_Problem statement_: Reproduce the entries word for word, and omit any picture you find in them.

** start **

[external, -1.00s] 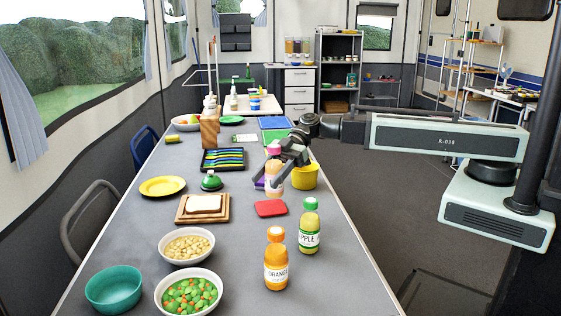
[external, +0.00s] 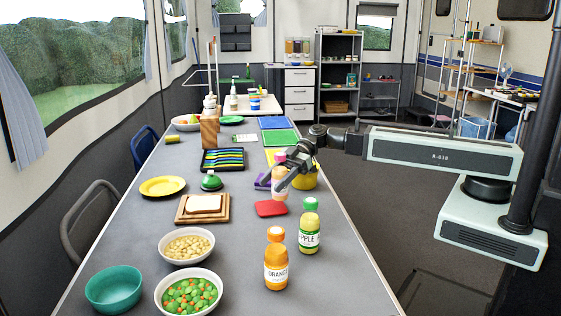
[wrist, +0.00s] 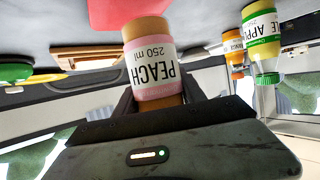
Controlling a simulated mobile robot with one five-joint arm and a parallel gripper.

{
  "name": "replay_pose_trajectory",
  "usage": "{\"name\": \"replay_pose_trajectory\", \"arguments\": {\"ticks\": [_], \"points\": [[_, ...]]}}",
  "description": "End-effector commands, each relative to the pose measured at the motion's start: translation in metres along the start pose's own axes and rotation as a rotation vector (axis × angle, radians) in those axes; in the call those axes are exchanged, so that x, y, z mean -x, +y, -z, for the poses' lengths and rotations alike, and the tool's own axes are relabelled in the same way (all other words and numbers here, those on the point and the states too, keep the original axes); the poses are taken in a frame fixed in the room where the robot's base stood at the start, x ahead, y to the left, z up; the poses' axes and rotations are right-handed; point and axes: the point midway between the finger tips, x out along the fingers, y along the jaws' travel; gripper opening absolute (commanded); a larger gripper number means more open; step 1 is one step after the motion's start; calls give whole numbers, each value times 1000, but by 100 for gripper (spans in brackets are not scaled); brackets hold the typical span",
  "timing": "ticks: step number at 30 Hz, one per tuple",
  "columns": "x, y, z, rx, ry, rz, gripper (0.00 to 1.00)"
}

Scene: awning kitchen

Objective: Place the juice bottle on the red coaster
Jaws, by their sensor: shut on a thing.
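A peach juice bottle with a pink cap (external: 279,190) is held in my gripper (external: 283,180), just behind the red coaster (external: 271,208) on the table. In the wrist view the bottle's label reads PEACH 250 ml (wrist: 150,68), and my gripper's dark fingers (wrist: 158,102) are on either side of it. The red coaster (wrist: 125,12) shows at the top of the wrist view, beyond the bottle's base, with nothing seen on it. Whether the bottle's base touches the table is unclear. An orange juice bottle (external: 276,262) and an apple juice bottle (external: 309,230) stand in front.
A yellow container (external: 307,178) is behind my gripper at the right edge, and a purple item (external: 262,181) is left of the bottle. Bowls (external: 187,245) stand front left. Bare table surrounds the coaster's front.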

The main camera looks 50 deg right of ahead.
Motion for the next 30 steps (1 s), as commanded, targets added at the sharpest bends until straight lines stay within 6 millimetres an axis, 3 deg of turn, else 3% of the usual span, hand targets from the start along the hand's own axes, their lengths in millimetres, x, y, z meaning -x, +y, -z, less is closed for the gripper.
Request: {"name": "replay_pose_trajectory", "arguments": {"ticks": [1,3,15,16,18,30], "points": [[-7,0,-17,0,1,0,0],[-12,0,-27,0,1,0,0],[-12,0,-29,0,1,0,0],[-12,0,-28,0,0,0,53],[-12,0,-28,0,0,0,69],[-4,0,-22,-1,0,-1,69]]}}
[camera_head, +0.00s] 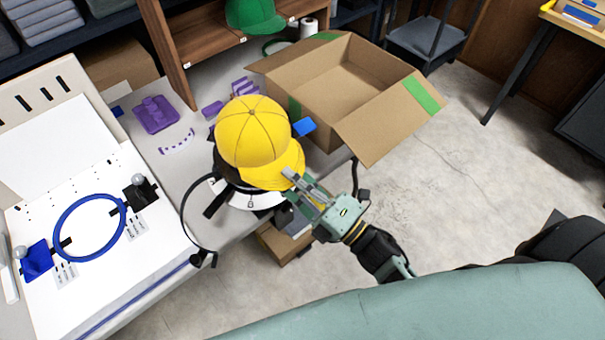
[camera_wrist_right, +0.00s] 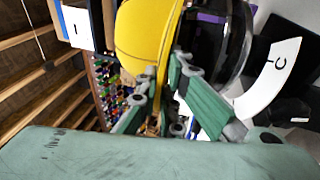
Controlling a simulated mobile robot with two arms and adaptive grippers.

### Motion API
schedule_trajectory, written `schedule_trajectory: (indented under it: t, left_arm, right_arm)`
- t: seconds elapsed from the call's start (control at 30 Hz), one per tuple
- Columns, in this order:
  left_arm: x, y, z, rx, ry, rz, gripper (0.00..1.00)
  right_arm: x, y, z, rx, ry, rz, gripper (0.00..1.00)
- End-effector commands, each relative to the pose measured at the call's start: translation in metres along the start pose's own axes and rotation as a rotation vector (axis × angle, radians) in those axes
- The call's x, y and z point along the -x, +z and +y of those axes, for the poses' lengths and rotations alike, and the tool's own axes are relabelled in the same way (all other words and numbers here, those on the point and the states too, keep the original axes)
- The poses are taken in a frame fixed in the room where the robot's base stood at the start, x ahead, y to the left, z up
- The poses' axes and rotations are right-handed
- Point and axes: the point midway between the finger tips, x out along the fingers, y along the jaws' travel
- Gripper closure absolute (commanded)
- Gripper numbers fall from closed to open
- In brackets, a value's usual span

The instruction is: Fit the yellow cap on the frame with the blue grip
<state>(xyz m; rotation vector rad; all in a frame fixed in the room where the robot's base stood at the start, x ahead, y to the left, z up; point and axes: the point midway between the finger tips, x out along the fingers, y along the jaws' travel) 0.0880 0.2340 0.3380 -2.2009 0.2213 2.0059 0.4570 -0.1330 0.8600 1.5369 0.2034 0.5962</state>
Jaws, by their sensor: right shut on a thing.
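The yellow cap (camera_head: 250,132) sits crown up over a dark round frame (camera_head: 228,174) with a white band below it, at the table's edge. The cap hides most of this frame, so I cannot tell how far it is seated. A blue tab (camera_head: 304,127) sticks out beside the cap, probably the blue grip. My right gripper (camera_head: 292,181) is shut on the cap's brim. The right wrist view shows the yellow cap (camera_wrist_right: 147,35) between the fingers (camera_wrist_right: 160,98), with the dark curved frame (camera_wrist_right: 236,45) close to its right. My left gripper is not in view.
An open cardboard box (camera_head: 345,85) stands just behind the cap. A blue hoop (camera_head: 90,228) lies on the white board at left. Purple pieces (camera_head: 156,114) lie behind on the table. A green cap (camera_head: 255,14) is on the shelf. A thin black loop (camera_head: 184,215) stands left of the cap.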

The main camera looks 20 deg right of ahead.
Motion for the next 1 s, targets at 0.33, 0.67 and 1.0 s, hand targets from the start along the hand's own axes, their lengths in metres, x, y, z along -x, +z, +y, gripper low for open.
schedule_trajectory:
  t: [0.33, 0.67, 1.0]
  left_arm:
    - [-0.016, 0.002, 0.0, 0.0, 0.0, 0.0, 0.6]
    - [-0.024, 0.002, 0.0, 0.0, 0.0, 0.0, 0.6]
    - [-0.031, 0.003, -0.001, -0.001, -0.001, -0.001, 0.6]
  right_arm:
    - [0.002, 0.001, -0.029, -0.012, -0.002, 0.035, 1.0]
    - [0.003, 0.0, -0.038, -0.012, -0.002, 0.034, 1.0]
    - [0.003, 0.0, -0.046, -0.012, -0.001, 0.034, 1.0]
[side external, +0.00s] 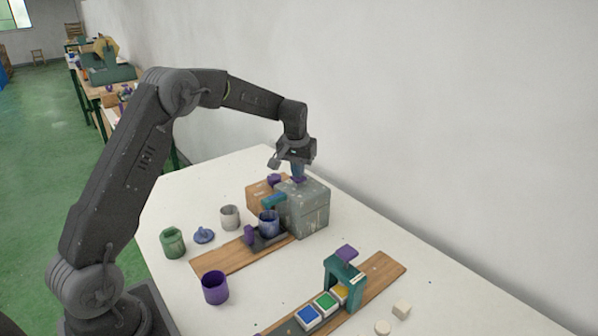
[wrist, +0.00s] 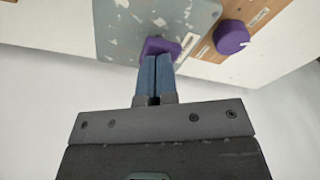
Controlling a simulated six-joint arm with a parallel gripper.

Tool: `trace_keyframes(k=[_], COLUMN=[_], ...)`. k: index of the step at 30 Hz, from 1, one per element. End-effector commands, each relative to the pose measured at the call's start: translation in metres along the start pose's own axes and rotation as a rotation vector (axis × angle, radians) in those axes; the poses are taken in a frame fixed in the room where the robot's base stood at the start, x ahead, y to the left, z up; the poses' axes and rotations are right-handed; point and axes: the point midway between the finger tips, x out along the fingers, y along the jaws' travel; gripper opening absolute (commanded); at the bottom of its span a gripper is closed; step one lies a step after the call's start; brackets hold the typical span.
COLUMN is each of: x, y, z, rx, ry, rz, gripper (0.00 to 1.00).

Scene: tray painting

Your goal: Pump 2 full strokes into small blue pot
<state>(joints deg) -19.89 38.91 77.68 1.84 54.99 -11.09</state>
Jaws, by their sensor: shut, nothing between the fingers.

** end **

_Complete response_:
[external, -1.00s] 
[external, +0.00s] 
[wrist, +0.00s] 
Controlling a simulated mobile robot with one five-joint arm and a parallel gripper.

{
  "name": "replay_pose_trajectory",
  "usage": "{\"name\": \"replay_pose_trajectory\", \"arguments\": {\"ticks\": [_], \"points\": [[_, ...]]}}",
  "description": "End-effector commands, each relative to the pose measured at the motion's start: translation in metres along the start pose's own axes and rotation as a rotation vector (axis × angle, radians) in those axes; in the call those axes are exchanged, so that x, y, z mean -x, +y, -z, for the poses' lengths and rotations alike, and the tool's own axes are relabelled in the same way (all other words and numbers here, those on the point and the states too, keep the original axes); the poses are taken in a frame fixed in the room where the robot's base stood at the start, x ahead, y to the left, z up; the poses' axes and rotations are right-handed; point and axes: the point midway between the finger tips, x out along the fingers, y along the jaws' travel; gripper opening absolute (commanded); a larger gripper number means more open; step 1 is one step after the motion's start; calls give whole numbers, each value times 1000, but by 100 for gripper (spans in brackets are not scaled); brackets hold the typical span",
  "timing": "ticks: step number at 30 Hz, one per tuple",
  "columns": "x, y, z, rx, ry, rz, gripper (0.00 to 1.00)"
}

Scene: awning kitchen

Objective: Place the juice bottle on the red coaster
Jaws, by their sensor: shut on a thing.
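A peach juice bottle with a pink cap (external: 279,190) is held in my gripper (external: 283,180), just behind the red coaster (external: 271,208) on the table. In the wrist view the bottle's label reads PEACH 250 ml (wrist: 150,68), and my gripper's dark fingers (wrist: 158,102) are on either side of it. The red coaster (wrist: 125,12) shows at the top of the wrist view, beyond the bottle's base, with nothing seen on it. Whether the bottle's base touches the table is unclear. An orange juice bottle (external: 276,262) and an apple juice bottle (external: 309,230) stand in front.
A yellow container (external: 307,178) is behind my gripper at the right edge, and a purple item (external: 262,181) is left of the bottle. Bowls (external: 187,245) stand front left. Bare table surrounds the coaster's front.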

The main camera looks 50 deg right of ahead.
Motion for the next 30 steps (1 s), as commanded, targets added at the sharpest bends until straight lines stay within 6 millimetres an axis, 3 deg of turn, else 3% of the usual span, hand targets from the start along the hand's own axes, their lengths in millimetres, x, y, z meaning -x, +y, -z, less is closed for the gripper.
Request: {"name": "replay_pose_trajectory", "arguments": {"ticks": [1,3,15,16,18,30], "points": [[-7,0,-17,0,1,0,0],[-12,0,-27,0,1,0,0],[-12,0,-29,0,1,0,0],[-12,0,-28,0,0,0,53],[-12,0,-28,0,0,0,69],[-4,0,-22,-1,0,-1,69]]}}
[camera_head, +0.00s] 
[camera_wrist_right, +0.00s] 
Controlling a simulated mobile robot with two arms and adaptive grippers.

### Motion API
schedule_trajectory, written `schedule_trajectory: (indented under it: t, left_arm, right_arm)`
- t: seconds elapsed from the call's start (control at 30 Hz), one per tuple
- Columns, in this order:
  left_arm: x, y, z, rx, ry, rz, gripper (0.00..1.00)
  right_arm: x, y, z, rx, ry, rz, gripper (0.00..1.00)
- End-effector commands, each relative to the pose measured at the call's start: translation in metres along the start pose's own axes and rotation as a rotation vector (axis × angle, radians) in those axes
- The call's x, y and z point along the -x, +z and +y of those axes, for the poses' lengths and rotations alike, and the tool's own axes are relabelled in the same way (all other words and numbers here, those on the point and the states too, keep the original axes)
- The poses are taken in a frame fixed in the room where the robot's base stood at the start, x ahead, y to the left, z up
- The poses' axes and rotations are right-handed
- Point and axes: the point midway between the finger tips, x out along the fingers, y along the jaws' travel
- Gripper closure absolute (commanded)
- Gripper numbers fall from closed to open
- In brackets, a value's usual span

The instruction is: Fit the yellow cap on the frame with the blue grip
<state>(xyz m; rotation vector rad; all in a frame fixed in the room where the robot's base stood at the start, x ahead, y to the left, z up; point and axes: the point midway between the finger tips, x out along the fingers, y along the jaws' travel) 0.0880 0.2340 0.3380 -2.2009 0.2213 2.0059 0.4570 -0.1330 0.8600 1.5369 0.2034 0.5962</state>
Jaws, by their sensor: right shut on a thing.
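The yellow cap (camera_head: 250,132) sits crown up over a dark round frame (camera_head: 228,174) with a white band below it, at the table's edge. The cap hides most of this frame, so I cannot tell how far it is seated. A blue tab (camera_head: 304,127) sticks out beside the cap, probably the blue grip. My right gripper (camera_head: 292,181) is shut on the cap's brim. The right wrist view shows the yellow cap (camera_wrist_right: 147,35) between the fingers (camera_wrist_right: 160,98), with the dark curved frame (camera_wrist_right: 236,45) close to its right. My left gripper is not in view.
An open cardboard box (camera_head: 345,85) stands just behind the cap. A blue hoop (camera_head: 90,228) lies on the white board at left. Purple pieces (camera_head: 156,114) lie behind on the table. A green cap (camera_head: 255,14) is on the shelf. A thin black loop (camera_head: 184,215) stands left of the cap.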

The main camera looks 20 deg right of ahead.
Motion for the next 1 s, targets at 0.33, 0.67 and 1.0 s, hand targets from the start along the hand's own axes, their lengths in metres, x, y, z along -x, +z, +y, gripper low for open.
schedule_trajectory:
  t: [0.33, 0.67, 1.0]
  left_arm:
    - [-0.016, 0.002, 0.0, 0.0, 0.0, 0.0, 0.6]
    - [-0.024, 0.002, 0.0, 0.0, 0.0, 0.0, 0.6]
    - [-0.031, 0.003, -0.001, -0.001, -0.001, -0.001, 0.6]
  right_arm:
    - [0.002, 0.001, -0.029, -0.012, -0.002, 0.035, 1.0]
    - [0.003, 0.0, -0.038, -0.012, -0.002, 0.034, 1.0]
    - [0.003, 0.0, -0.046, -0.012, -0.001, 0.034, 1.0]
[side external, +0.00s] 
[wrist, +0.00s] 
Controlling a simulated six-joint arm with a parallel gripper.

Tool: `trace_keyframes(k=[_], COLUMN=[_], ...)`. k: index of the step at 30 Hz, from 1, one per element. End-effector commands, each relative to the pose measured at the call's start: translation in metres along the start pose's own axes and rotation as a rotation vector (axis × angle, radians) in those axes; the poses are taken in a frame fixed in the room where the robot's base stood at the start, x ahead, y to the left, z up; the poses' axes and rotations are right-handed; point and axes: the point midway between the finger tips, x out along the fingers, y along the jaws' travel; gripper opening absolute (commanded); at the bottom of its span a gripper is closed; step one lies a step after the call's start; brackets hold the typical span.
COLUMN is each of: x, y, z, rx, ry, rz, gripper (0.00 to 1.00).

Scene: tray painting

Your goal: Pump 2 full strokes into small blue pot
<state>(joints deg) -19.89 38.91 77.68 1.84 54.99 -11.09</state>
Jaws, by their sensor: shut, nothing between the fingers.

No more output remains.